Start of SOURCE MATERIAL

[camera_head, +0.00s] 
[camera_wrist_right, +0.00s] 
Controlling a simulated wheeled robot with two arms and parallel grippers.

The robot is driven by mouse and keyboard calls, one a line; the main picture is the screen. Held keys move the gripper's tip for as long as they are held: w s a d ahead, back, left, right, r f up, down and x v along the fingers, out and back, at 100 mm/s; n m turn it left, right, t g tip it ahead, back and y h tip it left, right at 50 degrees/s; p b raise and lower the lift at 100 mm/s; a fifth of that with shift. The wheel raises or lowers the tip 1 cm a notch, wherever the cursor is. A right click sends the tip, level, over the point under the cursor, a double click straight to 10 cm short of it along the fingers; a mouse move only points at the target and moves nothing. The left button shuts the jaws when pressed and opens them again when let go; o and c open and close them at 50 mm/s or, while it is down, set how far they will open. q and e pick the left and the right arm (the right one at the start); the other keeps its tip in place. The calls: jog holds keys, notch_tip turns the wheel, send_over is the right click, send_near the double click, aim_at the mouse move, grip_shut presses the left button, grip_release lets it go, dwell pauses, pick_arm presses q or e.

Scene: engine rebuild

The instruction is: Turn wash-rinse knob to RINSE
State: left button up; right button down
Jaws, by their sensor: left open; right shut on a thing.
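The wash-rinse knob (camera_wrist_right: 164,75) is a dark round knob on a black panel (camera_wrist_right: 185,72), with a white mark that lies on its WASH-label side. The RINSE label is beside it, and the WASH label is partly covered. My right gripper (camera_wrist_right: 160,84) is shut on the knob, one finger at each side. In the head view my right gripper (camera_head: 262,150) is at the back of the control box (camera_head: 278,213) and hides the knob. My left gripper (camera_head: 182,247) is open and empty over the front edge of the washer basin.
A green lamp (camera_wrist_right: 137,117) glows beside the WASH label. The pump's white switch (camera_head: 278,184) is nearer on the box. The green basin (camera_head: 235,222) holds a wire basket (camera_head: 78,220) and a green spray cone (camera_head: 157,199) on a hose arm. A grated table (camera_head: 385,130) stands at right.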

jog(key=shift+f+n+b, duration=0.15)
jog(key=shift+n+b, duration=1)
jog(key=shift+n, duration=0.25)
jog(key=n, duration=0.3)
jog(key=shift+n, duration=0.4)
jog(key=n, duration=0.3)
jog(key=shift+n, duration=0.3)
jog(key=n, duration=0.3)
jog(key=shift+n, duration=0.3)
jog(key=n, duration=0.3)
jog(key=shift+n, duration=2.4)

End of SOURCE MATERIAL

▶ **GIVEN PROBLEM**
Show, from the material above, each line that includes the string "button".

▶ **FULL ANSWER**
The robot is driven by mouse and keyboard calls, one a line; the main picture is the screen. Held keys move the gripper's tip for as long as they are held: w s a d ahead, back, left, right, r f up, down and x v along the fingers, out and back, at 100 mm/s; n m turn it left, right, t g tip it ahead, back and y h tip it left, right at 50 degrees/s; p b raise and lower the lift at 100 mm/s; a fifth of that with shift. The wheel raises or lowers the tip 1 cm a notch, wherever the cursor is. A right click sends the tip, level, over the point under the cursor, a double click straight to 10 cm short of it along the fingers; a mouse move only points at the target and moves nothing. The left button shuts the jaws when pressed and opens them again when let go; o and c open and close them at 50 mm/s or, while it is down, set how far they will open. q and e pick the left and the right arm (the right one at the start); the other keeps its tip in place. The calls: jog holds keys, notch_tip turns the wheel, send_over is the right click, send_near the double click, aim_at the mouse move, grip_shut presses the left button, grip_release lets it go, dwell pauses, pick_arm presses q or e.
State: left button up; right button down

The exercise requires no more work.